Copy each line below exactly and leave the pictures out.

§ §

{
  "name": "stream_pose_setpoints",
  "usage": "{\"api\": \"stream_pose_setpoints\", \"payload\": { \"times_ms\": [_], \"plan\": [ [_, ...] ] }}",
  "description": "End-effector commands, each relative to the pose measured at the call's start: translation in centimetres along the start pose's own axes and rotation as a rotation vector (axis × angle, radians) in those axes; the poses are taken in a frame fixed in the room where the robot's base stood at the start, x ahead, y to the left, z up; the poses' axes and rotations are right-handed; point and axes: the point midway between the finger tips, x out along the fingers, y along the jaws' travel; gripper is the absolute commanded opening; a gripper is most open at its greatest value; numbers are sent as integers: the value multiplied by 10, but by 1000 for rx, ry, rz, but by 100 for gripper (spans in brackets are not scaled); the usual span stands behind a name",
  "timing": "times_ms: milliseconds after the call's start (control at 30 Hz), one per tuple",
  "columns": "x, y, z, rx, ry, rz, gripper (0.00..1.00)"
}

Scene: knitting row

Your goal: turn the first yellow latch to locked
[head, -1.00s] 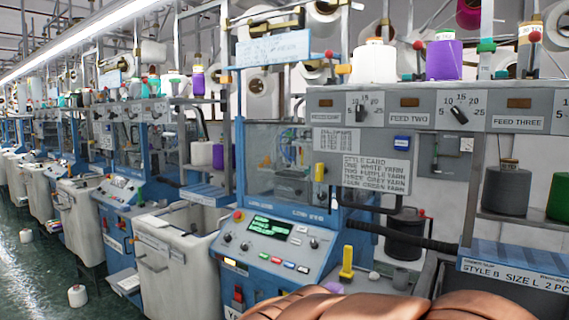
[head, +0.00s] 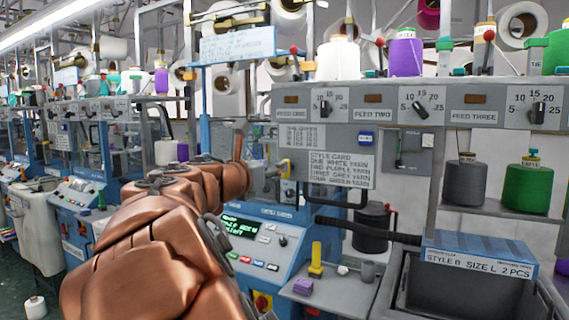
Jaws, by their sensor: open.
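The yellow latch (head: 286,168) sits on the right edge of the blue machine's clear door, left of the white style card.
A yellow-handled object (head: 316,262) and a purple block (head: 302,287) are on the grey shelf below. A grey bin (head: 470,290) stands at the lower right. Yarn cones (head: 338,58) line the top rail.

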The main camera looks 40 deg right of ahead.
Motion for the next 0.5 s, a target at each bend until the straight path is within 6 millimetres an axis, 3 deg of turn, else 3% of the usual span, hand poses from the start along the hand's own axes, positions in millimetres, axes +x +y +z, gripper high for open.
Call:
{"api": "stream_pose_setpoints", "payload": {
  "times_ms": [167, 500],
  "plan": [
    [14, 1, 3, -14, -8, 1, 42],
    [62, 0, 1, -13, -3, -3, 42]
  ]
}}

§ §

COMPLETED EXERCISE -
{
  "name": "stream_pose_setpoints",
  "usage": "{\"api\": \"stream_pose_setpoints\", \"payload\": { \"times_ms\": [_], \"plan\": [ [_, ...] ] }}",
  "description": "End-effector commands, each relative to the pose measured at the call's start: translation in centimetres along the start pose's own axes and rotation as a rotation vector (axis × angle, radians) in those axes; the poses are taken in a frame fixed in the room where the robot's base stood at the start, x ahead, y to the left, z up; the poses' axes and rotations are right-handed; point and axes: the point midway between the finger tips, x out along the fingers, y along the jaws' travel; gripper is the absolute commanded opening; a gripper is most open at its greatest value; numbers are sent as integers: the value multiplied by 10, but by 1000 for rx, ry, rz, but by 100 for gripper (spans in brackets are not scaled); the usual span stands behind a name",
  "timing": "times_ms: milliseconds after the call's start (control at 30 Hz), one per tuple",
  "columns": "x, y, z, rx, ry, rz, gripper (0.00..1.00)"
}

Scene: knitting row

Your goal: turn the first yellow latch to locked
[head, -1.00s] 
[head, +0.00s] 
Jaws, by their sensor: open.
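The yellow latch (head: 286,168) sits on the right edge of the blue machine's clear door, left of the white style card.
A yellow-handled object (head: 316,262) and a purple block (head: 302,287) are on the grey shelf below. A grey bin (head: 470,290) stands at the lower right. Yarn cones (head: 338,58) line the top rail.

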The main camera looks 40 deg right of ahead.
Motion for the next 0.5 s, a target at each bend until the straight path is within 6 millimetres an axis, 3 deg of turn, else 3% of the usual span, hand poses from the start along the hand's own axes, positions in millimetres, axes +x +y +z, gripper high for open.
Call:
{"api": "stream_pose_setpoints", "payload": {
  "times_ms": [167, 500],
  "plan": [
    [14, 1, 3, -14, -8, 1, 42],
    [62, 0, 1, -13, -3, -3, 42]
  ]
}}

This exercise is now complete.